(Records of robot episodes)
◇ ◇ ◇

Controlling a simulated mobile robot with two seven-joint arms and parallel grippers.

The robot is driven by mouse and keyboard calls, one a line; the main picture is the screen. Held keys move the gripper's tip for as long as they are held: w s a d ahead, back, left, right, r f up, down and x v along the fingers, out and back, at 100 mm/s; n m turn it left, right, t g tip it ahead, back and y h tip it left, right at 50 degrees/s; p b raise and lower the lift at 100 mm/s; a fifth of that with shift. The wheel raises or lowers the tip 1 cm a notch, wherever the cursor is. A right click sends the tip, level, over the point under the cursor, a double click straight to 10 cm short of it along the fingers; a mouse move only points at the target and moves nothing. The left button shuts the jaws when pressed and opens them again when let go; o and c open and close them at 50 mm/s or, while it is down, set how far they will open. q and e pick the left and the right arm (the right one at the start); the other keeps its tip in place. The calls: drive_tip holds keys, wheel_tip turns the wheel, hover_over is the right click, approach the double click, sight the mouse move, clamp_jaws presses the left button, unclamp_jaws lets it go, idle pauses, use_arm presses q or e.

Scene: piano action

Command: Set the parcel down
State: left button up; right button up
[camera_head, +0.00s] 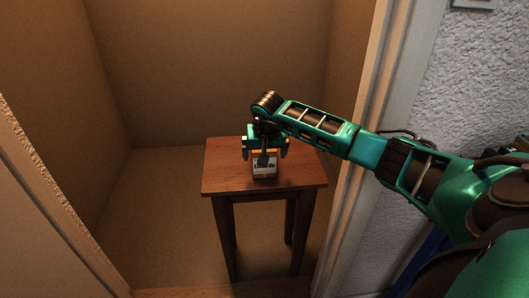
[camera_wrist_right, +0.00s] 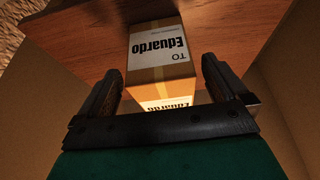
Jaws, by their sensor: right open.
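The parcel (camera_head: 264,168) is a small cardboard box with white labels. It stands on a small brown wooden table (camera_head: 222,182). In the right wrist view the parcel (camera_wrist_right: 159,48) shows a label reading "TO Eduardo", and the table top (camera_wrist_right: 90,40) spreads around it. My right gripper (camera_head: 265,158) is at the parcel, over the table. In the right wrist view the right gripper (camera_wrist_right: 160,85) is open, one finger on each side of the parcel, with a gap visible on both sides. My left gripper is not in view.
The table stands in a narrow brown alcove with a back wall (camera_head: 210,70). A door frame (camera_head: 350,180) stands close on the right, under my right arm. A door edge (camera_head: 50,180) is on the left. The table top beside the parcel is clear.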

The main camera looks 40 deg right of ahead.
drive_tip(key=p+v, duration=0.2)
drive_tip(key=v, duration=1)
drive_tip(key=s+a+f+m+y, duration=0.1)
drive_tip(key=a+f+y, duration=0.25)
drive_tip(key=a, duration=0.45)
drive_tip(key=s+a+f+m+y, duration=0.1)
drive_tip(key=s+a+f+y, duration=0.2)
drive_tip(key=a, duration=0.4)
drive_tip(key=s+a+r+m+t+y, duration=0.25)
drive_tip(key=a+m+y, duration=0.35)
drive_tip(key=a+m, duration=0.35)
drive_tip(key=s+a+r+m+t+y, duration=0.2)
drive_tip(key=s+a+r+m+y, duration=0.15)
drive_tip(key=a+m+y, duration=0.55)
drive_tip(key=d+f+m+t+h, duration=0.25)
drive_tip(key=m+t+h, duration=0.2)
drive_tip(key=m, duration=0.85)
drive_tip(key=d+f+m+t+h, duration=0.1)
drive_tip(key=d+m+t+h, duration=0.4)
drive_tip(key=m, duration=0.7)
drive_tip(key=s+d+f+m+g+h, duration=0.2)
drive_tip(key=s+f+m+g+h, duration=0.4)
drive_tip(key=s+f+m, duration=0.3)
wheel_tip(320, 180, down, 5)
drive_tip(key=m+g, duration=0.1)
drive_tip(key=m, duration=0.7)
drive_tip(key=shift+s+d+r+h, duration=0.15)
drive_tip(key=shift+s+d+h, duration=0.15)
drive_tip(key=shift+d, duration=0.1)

◇ ◇ ◇

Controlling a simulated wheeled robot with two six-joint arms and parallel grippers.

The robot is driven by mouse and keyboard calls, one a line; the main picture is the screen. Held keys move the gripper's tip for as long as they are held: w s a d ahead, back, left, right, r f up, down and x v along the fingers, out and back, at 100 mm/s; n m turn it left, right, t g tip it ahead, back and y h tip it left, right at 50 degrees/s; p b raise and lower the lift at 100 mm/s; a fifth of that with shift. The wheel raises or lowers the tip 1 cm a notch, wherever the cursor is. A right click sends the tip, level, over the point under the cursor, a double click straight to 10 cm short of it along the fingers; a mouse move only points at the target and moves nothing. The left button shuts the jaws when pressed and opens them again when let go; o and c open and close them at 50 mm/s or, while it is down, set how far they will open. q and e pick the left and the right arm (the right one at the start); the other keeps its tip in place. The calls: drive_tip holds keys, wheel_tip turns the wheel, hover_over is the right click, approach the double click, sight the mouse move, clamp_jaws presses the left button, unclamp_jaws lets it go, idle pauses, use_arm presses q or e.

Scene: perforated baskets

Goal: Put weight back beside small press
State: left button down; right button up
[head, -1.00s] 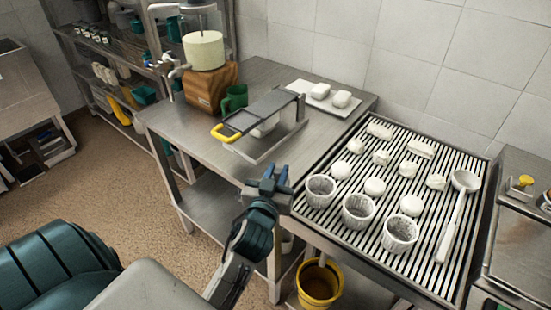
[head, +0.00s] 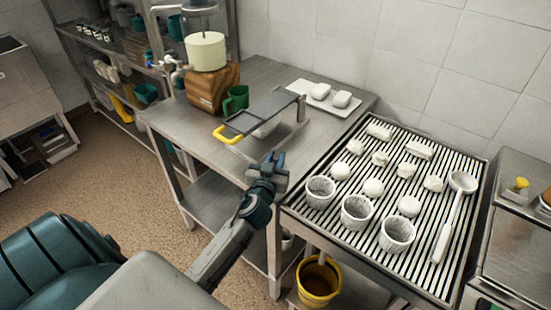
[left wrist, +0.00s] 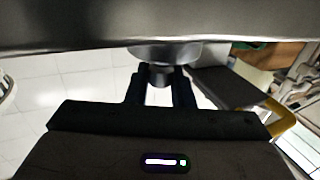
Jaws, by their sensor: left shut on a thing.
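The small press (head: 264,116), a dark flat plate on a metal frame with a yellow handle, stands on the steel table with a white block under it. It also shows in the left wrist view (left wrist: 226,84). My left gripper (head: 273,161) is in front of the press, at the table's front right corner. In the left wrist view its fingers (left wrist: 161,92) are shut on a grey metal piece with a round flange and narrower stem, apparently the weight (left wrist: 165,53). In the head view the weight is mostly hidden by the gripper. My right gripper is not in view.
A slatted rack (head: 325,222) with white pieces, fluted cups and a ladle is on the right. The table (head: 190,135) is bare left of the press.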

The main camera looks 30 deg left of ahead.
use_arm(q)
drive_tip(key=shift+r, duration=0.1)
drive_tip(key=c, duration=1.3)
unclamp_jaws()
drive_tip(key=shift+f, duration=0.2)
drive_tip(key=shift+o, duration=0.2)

◇ ◇ ◇

THE TASK =
Make a tally of the lines in this data that include the string "Controlling", and answer with that tally alone.

RESPONSE TO THIS TASK =
2